If you give to a ministry that gives people the idea that it’s “godly” to do harm to others, then you ARE morally responsible — and very much so — for any hurt that they may cause. Sorry if some don’t like that, but there it is. If you further an idea that leads to murder — knowing full well (as you surely do, if you bother to keep up with the news) that this sort of idea CAN lead to murder — then if the crime is committed, the blood is on your hands, too. There are “ministries” out there that are encouraging people to sin grievously, in fact to ruin their very souls, while there are other ministries that are attempting to bring about the understanding that can literally save lives as well as souls.

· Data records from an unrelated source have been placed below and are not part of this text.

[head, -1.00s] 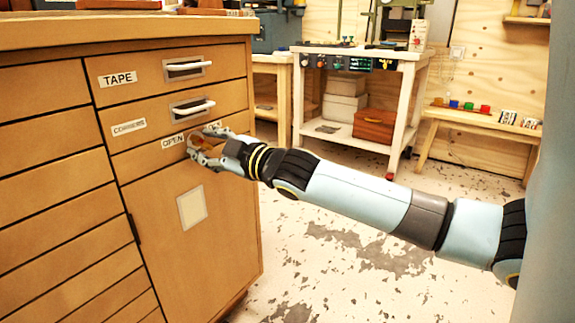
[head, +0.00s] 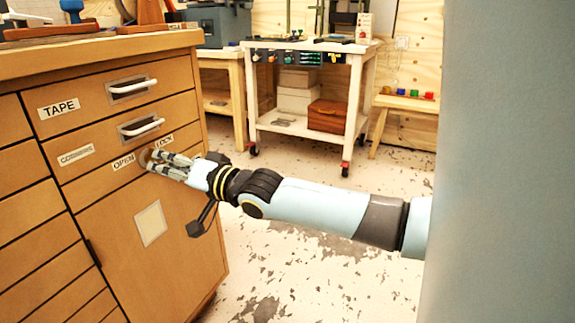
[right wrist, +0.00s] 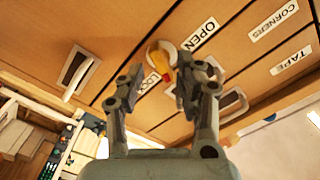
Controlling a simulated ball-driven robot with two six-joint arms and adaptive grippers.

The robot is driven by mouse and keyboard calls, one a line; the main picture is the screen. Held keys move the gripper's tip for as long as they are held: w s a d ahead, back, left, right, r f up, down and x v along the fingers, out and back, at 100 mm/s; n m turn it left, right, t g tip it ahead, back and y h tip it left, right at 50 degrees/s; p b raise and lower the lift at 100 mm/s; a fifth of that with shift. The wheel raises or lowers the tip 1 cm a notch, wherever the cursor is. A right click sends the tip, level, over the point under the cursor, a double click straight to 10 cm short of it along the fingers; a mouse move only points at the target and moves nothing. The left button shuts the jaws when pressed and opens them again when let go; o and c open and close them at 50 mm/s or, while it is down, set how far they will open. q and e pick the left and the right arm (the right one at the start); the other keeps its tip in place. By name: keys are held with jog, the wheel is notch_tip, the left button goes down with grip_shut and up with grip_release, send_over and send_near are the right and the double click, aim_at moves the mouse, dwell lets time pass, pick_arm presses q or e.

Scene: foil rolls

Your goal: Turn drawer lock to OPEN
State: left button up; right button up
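The drawer lock is a round plate with a yellow and red knob (right wrist: 162,58) on the wooden cabinet front. In the right wrist view it sits between the OPEN label (right wrist: 199,35) and the LOCK label (right wrist: 150,81). The knob's exact pointing direction is hard to tell. My right gripper (right wrist: 160,84) is open, with one finger on each side of the knob in that view; contact is not clear. In the head view, the right gripper (head: 165,165) points at the lock plate (head: 146,158) and partly hides it. My left gripper is not in view.
Above the lock are two drawers with white handles, the upper one labelled TAPE (head: 60,109). A blank pale card (head: 150,224) is on the door below. A white wheeled cart (head: 305,125) stands behind. The floor right of the cabinet is clear.

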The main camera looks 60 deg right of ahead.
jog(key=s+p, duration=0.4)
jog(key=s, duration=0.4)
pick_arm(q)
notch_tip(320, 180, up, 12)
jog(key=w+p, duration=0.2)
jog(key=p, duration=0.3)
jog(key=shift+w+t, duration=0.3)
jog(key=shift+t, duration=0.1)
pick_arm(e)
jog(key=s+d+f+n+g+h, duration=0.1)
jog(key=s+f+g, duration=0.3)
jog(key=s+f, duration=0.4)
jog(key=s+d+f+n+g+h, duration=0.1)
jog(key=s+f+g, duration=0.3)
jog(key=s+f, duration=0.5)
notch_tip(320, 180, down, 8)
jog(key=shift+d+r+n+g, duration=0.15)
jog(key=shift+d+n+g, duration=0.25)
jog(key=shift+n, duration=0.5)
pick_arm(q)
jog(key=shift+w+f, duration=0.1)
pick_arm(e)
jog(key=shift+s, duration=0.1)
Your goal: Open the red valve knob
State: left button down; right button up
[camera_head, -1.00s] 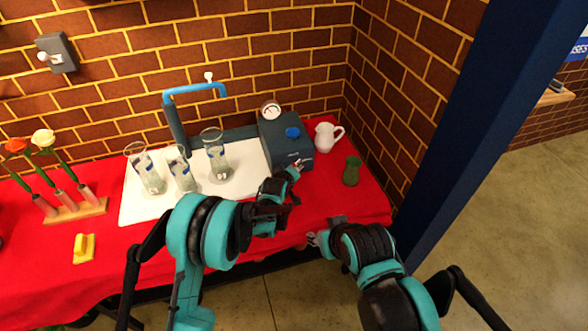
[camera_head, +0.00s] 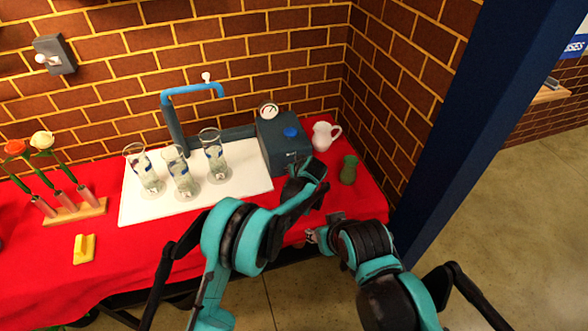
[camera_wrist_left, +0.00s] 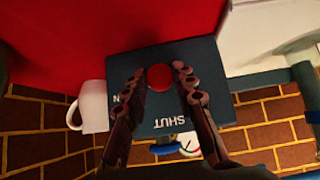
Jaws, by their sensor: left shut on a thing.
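The red valve knob (camera_wrist_left: 160,77) is on the front face of a dark blue-grey box (camera_wrist_left: 190,58), with the word SHUT printed beside it. My left gripper (camera_wrist_left: 160,71) has one finger on each side of the knob and is shut on it. In the head view the box (camera_head: 275,150) stands at the right end of the table. There my left gripper (camera_head: 308,170) is in front of the box and hides the knob. My right gripper (camera_head: 322,233) is by the table's front edge, away from the box; its fingers are too small to read.
Three glass vases (camera_head: 183,178) stand on a white board (camera_head: 135,205) under a blue pipe (camera_head: 175,120). A flower rack (camera_head: 75,213) and yellow block (camera_head: 84,248) are at left.

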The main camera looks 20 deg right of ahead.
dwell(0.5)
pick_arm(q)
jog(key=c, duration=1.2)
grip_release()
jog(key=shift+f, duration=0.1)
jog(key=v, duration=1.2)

Because of the sheer number, monetary wealth, political power and media influence of those doing the damage, I personally believe that to sit there and do nothing to counteract them is little different than actually supporting them.

What sort of a legacy do each of us wish to leave? The ministries a believer in Christ chooses to support are very much a part of the legacy that will live beyond that individual’s death. It can have vastly far-reaching and enduring effects. It is not for nothing that so many people leave provisions to their favorite causes or charities after their decease. Most obituaries offer revealing hints into what these souls will have to say for themselves at the very Throne of God.

Whosoever is a competitor in the arena of ideas. As the very purpose of this magazine is the consideration of ideas, this means that this one ministry profoundly influences an untold (and perhaps unfathomable) number of others. There are few ministries to which any Christian might give that can make even a widow’s mite march a thousand miles. I consider myself abundantly blessed that I happen to contribute to one of them.

Those who would incite murder against us certainly believe themselves worth the time, talent and treasure they invest in the ministries important to them. I believe that I’m worth at least as much as they are. And I believe that you are, too.